The link goes to the comments section. This one doesn't: https://arstechnica.com/information-technology/2020/10/googl...
Seems like they conveniently waited to fix Chrome bug before going ballistic at Microsoft.
Project Zero's disclosure policy as described in the article appears to leave little room, if any, for the bias you appear to be implying:

> In keeping with long-standing policy, Google’s vulnerability research group gave Microsoft a seven-day deadline to fix the security flaw because it’s under active exploit. Normally, Project Zero discloses vulnerabilities after 90 days or when a patch becomes available, whichever comes first.

In addition, the two bugs appear to be unrelated other than being used as part of the same attack chain. The Chrome/FreeType vulnerabilities were reported on 2020-10-19 [0, 1], while the Windows vulnerability was reported on 2020-10-22 [2]. The Chrome team released a fix for their bug the day after the it was reported [3], while Microsoft is either still working on fixing the bug or is waiting for Patch Tuesday.

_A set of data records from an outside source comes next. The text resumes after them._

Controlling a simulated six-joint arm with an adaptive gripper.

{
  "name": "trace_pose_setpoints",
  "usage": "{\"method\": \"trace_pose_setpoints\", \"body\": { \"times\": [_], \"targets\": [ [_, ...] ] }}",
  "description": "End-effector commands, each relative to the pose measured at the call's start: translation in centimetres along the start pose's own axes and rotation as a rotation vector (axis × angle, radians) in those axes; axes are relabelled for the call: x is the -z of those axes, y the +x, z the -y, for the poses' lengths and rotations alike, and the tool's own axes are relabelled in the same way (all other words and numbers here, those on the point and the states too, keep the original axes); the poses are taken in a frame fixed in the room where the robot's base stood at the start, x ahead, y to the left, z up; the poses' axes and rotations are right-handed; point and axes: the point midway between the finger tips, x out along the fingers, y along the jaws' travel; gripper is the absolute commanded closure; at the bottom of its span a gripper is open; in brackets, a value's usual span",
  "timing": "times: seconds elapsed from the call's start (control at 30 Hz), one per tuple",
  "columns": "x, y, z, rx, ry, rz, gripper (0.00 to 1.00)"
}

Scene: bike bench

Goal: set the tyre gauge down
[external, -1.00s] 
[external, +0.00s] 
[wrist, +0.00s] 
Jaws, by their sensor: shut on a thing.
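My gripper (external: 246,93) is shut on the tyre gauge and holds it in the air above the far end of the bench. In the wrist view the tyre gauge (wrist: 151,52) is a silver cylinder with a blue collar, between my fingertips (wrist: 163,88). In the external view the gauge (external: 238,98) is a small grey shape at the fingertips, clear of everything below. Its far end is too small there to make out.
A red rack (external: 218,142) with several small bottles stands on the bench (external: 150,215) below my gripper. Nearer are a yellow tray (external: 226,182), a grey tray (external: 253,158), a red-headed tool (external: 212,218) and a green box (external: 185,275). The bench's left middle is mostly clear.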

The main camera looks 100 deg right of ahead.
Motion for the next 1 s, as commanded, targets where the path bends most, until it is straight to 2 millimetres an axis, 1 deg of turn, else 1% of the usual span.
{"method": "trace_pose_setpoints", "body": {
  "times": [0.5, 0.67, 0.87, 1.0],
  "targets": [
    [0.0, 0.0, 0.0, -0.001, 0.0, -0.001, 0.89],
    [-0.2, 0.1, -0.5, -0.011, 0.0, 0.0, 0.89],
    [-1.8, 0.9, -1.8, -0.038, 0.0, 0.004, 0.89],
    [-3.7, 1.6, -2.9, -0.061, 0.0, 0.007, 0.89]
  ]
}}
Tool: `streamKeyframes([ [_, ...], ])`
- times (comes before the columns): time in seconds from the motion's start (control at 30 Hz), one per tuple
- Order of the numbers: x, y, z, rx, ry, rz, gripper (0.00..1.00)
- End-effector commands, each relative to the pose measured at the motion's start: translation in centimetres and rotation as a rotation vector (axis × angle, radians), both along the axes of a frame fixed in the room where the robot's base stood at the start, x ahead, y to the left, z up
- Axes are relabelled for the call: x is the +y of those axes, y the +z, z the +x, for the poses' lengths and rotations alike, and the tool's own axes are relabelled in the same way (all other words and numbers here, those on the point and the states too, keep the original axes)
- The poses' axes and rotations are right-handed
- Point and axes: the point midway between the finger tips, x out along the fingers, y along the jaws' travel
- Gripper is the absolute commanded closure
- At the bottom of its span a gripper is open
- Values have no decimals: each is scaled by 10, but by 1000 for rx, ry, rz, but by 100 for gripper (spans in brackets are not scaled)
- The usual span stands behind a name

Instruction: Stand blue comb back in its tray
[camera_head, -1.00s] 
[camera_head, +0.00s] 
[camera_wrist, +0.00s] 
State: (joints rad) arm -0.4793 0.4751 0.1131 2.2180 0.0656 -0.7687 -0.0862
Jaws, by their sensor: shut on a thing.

[0]: https://bugs.chromium.org/p/chromium/issues/detail?id=113996...

[1]: https://savannah.nongnu.org/bugs/?59308

[2]: https://bugs.chromium.org/p/project-zero/issues/detail?id=21...

[3]: https://twitter.com/benhawkes/status/1318640422571266048

The combination of Chrome sandbox escape and Windows escalation make an extremely potent and high value combination. I hope we get more information on the "targeted" attacks
The article mentions how a bug in a library Chrome uses allowed a sandbox escape. I am left wondering if forks of Chrome (such as Edge, which I'm using to type this from) are already updated. This is what really worries me about using Edge. Not to mention unstaffed forks such as Ungoogled Chromium.
Did they include a proof of concept in the disclosure even though the Google patch has only been out for a week and the Microsoft patch is not yet available?

Showing more adversaries how to make exploits right now doesn't seem like a great idea?

My understanding is that it’s not a full PoC. It’s enough to crash Windows, but not enough to do more than that. An attacker would likely need to do additional work to make it relevant to them unless they’re just a prankster. Given that the disclosure says exactly where an attacker would need to start looking, it doesn’t make much difference whether a PoC is released in this case.

This isn’t always true: sometimes knowing where to look is the easy part, and crafting a working exploit is the hard part. I don’t get the impression that’s the case here.